STEM for Younger Youth

It is Scouts Canada’s mission to help youth develop into well rounded individuals better prepared for success in the world. In today’s world, more than ever before, this requires some basic literacy, self-confidence and curiosity in the STEM fields (Science, Technology, Engineering and Math). More importantly, STEM can be used as a powerful tool to help youth gain necessary 21st century skills such as critical thinking, problem solving, environmental and technology literacy, and collaboration.

To this end, we have a diverse and hands-on STEM program that aims to foster curiosity, nurture interest, increase self-confidence and break stereotypes around STEM and provide youth with exciting learning opportunities.

The Patrol System and Section Leadership Team

The Patrol (Team) System is the recognition that everyone has something to offer the team. Everyone must be included and no one can be left behind as the team takes on its chosen adventures. Everyone has a say in what the group chooses to do.

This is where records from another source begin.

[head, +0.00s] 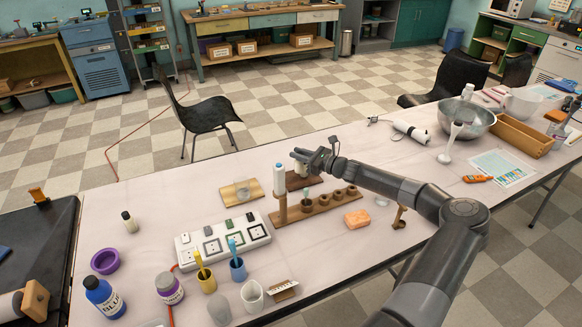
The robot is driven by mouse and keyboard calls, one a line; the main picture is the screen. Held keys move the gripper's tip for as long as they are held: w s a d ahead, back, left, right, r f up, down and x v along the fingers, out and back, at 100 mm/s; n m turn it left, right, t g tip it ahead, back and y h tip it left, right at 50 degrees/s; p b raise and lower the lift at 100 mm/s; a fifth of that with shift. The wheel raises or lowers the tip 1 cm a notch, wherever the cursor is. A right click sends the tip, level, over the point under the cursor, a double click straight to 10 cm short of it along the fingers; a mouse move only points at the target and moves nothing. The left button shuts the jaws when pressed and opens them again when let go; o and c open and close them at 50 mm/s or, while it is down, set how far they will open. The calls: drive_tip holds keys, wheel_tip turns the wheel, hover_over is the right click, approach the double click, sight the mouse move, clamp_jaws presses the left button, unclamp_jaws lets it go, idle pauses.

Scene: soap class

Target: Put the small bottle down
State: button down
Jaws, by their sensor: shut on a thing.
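My gripper (306,157) is at the far side of the table, with its fingers shut around a small pale bottle (301,169). The fingers hide much of the bottle. It is just above or on a dark brown wooden board (317,181); I cannot tell whether it touches.
A tall white bottle-like thing (280,180) on a wooden post stands just left of my gripper. A wooden rack (322,209) with round holders lies in front. A white block (222,239), cups and jars fill the front left. Bare table (165,205) lies left.

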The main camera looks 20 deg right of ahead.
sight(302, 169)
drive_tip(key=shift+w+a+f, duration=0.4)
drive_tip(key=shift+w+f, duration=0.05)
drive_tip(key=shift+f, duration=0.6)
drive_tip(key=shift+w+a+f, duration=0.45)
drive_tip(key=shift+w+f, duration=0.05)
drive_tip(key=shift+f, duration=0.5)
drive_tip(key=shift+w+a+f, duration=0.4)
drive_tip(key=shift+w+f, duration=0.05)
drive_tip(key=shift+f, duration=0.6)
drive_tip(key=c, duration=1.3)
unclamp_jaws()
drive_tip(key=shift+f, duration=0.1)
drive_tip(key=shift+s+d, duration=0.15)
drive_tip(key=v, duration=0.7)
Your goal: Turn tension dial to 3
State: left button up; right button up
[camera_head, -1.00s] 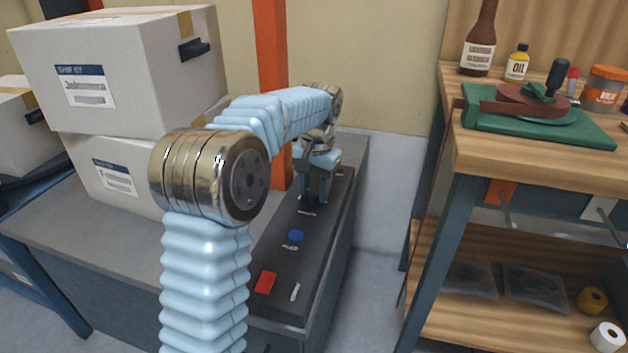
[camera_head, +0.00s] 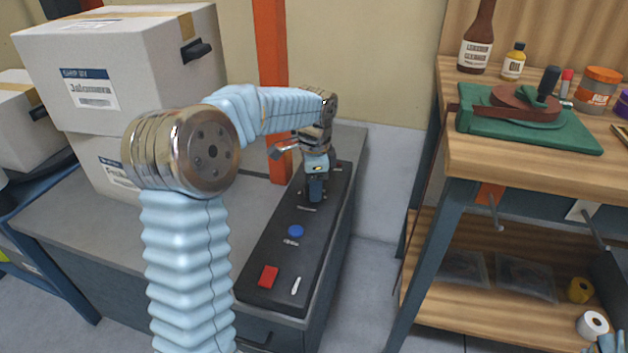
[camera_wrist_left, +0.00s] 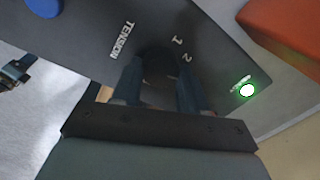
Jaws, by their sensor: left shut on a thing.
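The black control panel (camera_head: 268,243) lies along the right edge of the grey bench top. My left gripper (camera_head: 315,196) points down at the far part of the panel. In the left wrist view its two fingers (camera_wrist_left: 157,95) are shut on the dark tension dial (camera_wrist_left: 157,88), one on each side. The white TENSION label (camera_wrist_left: 122,40) and the numbers 1 and 2 (camera_wrist_left: 182,50) show beside it. The other numbers and the dial's pointer are hidden or too dark to read. My right gripper is not in view.
The panel also has a blue button (camera_head: 296,231), a red button (camera_head: 268,276) and a lit green-white lamp (camera_wrist_left: 246,90). White boxes (camera_head: 120,60) are stacked at left, close to my left arm. An orange post (camera_head: 272,90) stands behind. A wooden workbench (camera_head: 500,160) is at right.

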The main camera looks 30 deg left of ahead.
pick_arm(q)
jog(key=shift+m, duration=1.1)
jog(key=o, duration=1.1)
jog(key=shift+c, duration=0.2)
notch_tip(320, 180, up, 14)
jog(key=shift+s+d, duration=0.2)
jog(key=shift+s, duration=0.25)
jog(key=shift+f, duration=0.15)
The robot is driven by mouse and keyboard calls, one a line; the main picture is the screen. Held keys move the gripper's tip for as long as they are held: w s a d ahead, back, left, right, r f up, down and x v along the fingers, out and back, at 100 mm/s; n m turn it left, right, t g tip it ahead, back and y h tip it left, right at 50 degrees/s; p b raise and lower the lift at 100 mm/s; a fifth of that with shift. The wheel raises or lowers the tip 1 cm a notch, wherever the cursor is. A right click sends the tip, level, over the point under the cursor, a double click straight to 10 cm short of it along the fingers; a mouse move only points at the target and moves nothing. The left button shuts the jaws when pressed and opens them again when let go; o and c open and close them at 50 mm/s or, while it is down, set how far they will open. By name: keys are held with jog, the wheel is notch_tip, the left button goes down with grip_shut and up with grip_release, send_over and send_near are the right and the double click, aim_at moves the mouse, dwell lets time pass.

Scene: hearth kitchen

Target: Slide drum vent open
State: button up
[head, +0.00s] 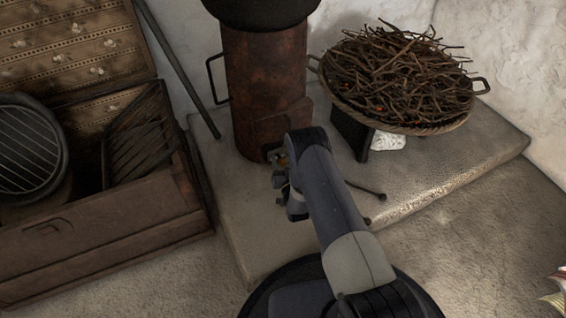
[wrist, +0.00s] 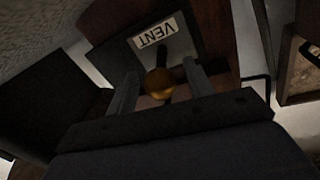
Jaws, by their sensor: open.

By working together in a mutually supportive spirit, the team can accomplish more than any one member could accomplish alone. Responsibilities and leadership are shared among the group, with the support and mentorship of the Scouters, who create a safe and respectful atmosphere in which the team can work

Ceremonies ~

Curious about all of the strange little ceremonies you keep hearing about?  We can help with that!  Some things  are best learned by doing.  Grand Howl, Mouse Howl, Investiture, River Banks and so much more.   All Sections.

Games ~

Become a master of games.  Quiet games, wide games, water games, steam off games, which ones played when or where.  Importance of games as a learning opportunity.

STEM Activities for Older Youth ~

It is Scouts Canada’s mission to help youth develop into well rounded individuals better prepared for success in the world. In today’s world, more than ever before, this requires some basic literacy, self-confidence and curiosity in the STEM fields (Science, Technology, Engineering and Math). More importantly, STEM can be used as a powerful tool to help youth gain necessary 21st century skills such as critical thinking, problem solving, environmental and technology literacy, and collaboration.

To this end, we have a diverse and hands-on STEM program that aims to foster curiosity, nurture interest, increase self-confidence and break stereotypes around STEM and provide youth with exciting learning opportunities.

Youth Led Program & Camping ~

Nature is an ideal setting for personal development and recreation. Youth join Scouting for the opportunity to participate in camping and outdoor adventures that they have been involved in planning. These activities must be fun and engaging for members and comply with recognized health and safety practices. As Scouts, we have a responsibility to live in harmony with the natural environment and ensure that our outdoor adventures leave no trace.

SPICES Development ~

Through ‘The Canadian Path’, youth have the opportunity to develop in all aspects of their lives. In their personal progression through the adventures on The Canadian Path, youth work on all of the following dimensions of personal growth: social, physical, intellectual, character, emotional and spiritual. The acronym for these six dimensions is “SPICES”. They give shape to our Scouts Canada programming. For young people to reach their full potential, they need to explore each of these six dimensions of development.

Working with Diverse Youth ~

On ‘The Canadian Path’, we are aware of each individual’s personal progression, as well as his or her background. Scouting is a journey, which means that youth make the program their own according to their own interests, goals and abilities.

This approach to Scouting is sometimes referred to as “age appropriate facilitation”; however, the program may be adapted not only according to age, but according to other factors, such as gender, sexual orientation and religion. Scouters must appreciate the diversity within their Sections and adjust the way that they facilitate the program accordingly.